OBJECTIVE –
Can you write out the whole listing exactly?

**** RECORDS PROVIDED ****

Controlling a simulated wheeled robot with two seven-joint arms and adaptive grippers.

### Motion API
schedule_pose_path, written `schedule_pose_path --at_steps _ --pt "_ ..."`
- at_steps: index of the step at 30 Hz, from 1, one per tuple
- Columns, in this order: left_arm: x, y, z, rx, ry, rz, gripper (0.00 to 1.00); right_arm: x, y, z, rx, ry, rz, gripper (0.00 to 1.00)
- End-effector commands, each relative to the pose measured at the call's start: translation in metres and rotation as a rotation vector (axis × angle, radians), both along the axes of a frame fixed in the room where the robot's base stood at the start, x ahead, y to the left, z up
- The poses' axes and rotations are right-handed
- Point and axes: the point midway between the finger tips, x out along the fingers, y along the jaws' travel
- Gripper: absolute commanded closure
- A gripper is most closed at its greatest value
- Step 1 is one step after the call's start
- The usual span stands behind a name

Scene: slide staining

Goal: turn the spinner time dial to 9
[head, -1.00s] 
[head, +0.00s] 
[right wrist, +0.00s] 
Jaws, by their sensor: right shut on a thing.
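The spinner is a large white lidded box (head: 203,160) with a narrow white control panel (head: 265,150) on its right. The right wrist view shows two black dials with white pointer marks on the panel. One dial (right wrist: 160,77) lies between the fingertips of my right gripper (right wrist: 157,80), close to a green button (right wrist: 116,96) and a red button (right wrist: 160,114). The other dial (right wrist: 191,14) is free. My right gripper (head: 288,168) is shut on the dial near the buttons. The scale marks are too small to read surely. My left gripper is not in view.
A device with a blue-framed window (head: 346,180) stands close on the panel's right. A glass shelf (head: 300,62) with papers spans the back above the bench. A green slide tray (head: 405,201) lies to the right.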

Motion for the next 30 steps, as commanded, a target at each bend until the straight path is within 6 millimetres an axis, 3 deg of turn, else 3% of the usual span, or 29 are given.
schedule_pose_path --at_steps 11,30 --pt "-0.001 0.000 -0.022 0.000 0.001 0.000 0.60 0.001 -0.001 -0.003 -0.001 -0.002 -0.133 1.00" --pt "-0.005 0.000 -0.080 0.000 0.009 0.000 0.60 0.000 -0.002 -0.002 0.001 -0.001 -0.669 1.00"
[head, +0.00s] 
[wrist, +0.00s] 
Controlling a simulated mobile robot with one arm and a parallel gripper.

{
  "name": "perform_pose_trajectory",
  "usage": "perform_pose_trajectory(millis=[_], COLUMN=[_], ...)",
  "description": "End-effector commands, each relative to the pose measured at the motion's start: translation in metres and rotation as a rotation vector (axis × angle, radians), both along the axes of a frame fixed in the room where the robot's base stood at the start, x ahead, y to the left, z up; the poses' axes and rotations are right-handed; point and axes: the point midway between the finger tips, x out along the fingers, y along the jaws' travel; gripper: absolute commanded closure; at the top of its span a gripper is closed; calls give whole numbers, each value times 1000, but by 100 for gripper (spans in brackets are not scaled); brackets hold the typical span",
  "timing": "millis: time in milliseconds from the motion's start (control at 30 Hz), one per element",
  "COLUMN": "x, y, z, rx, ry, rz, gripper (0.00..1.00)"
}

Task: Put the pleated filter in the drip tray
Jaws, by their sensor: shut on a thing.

****

RESULT OF THIS TASK –
Controlling a simulated wheeled robot with two seven-joint arms and adaptive grippers.

### Motion API
schedule_pose_path, written `schedule_pose_path --at_steps _ --pt "_ ..."`
- at_steps: index of the step at 30 Hz, from 1, one per tuple
- Columns, in this order: left_arm: x, y, z, rx, ry, rz, gripper (0.00 to 1.00); right_arm: x, y, z, rx, ry, rz, gripper (0.00 to 1.00)
- End-effector commands, each relative to the pose measured at the call's start: translation in metres and rotation as a rotation vector (axis × angle, radians), both along the axes of a frame fixed in the room where the robot's base stood at the start, x ahead, y to the left, z up
- The poses' axes and rotations are right-handed
- Point and axes: the point midway between the finger tips, x out along the fingers, y along the jaws' travel
- Gripper: absolute commanded closure
- A gripper is most closed at its greatest value
- Step 1 is one step after the call's start
- The usual span stands behind a name

Scene: slide staining

Goal: turn the spinner time dial to 9
[head, -1.00s] 
[head, +0.00s] 
[right wrist, +0.00s] 
Jaws, by their sensor: right shut on a thing.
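The spinner is a large white lidded box (head: 203,160) with a narrow white control panel (head: 265,150) on its right. The right wrist view shows two black dials with white pointer marks on the panel. One dial (right wrist: 160,77) lies between the fingertips of my right gripper (right wrist: 157,80), close to a green button (right wrist: 116,96) and a red button (right wrist: 160,114). The other dial (right wrist: 191,14) is free. My right gripper (head: 288,168) is shut on the dial near the buttons. The scale marks are too small to read surely. My left gripper is not in view.
A device with a blue-framed window (head: 346,180) stands close on the panel's right. A glass shelf (head: 300,62) with papers spans the back above the bench. A green slide tray (head: 405,201) lies to the right.

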Motion for the next 30 steps, as commanded, a target at each bend until the straight path is within 6 millimetres an axis, 3 deg of turn, else 3% of the usual span, or 29 are given.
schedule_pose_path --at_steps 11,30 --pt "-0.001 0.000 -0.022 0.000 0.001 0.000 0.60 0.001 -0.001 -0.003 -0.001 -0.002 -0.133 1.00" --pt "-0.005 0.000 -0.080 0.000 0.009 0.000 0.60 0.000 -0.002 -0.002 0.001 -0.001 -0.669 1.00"
[head, +0.00s] 
[wrist, +0.00s] 
Controlling a simulated mobile robot with one arm and a parallel gripper.

{
  "name": "perform_pose_trajectory",
  "usage": "perform_pose_trajectory(millis=[_], COLUMN=[_], ...)",
  "description": "End-effector commands, each relative to the pose measured at the motion's start: translation in metres and rotation as a rotation vector (axis × angle, radians), both along the axes of a frame fixed in the room where the robot's base stood at the start, x ahead, y to the left, z up; the poses' axes and rotations are right-handed; point and axes: the point midway between the finger tips, x out along the fingers, y along the jaws' travel; gripper: absolute commanded closure; at the top of its span a gripper is closed; calls give whole numbers, each value times 1000, but by 100 for gripper (spans in brackets are not scaled); brackets hold the typical span",
  "timing": "millis: time in milliseconds from the motion's start (control at 30 Hz), one per element",
  "COLUMN": "x, y, z, rx, ry, rz, gripper (0.00..1.00)"
}

Task: Put the pleated filter in the drip tray
Jaws, by their sensor: shut on a thing.

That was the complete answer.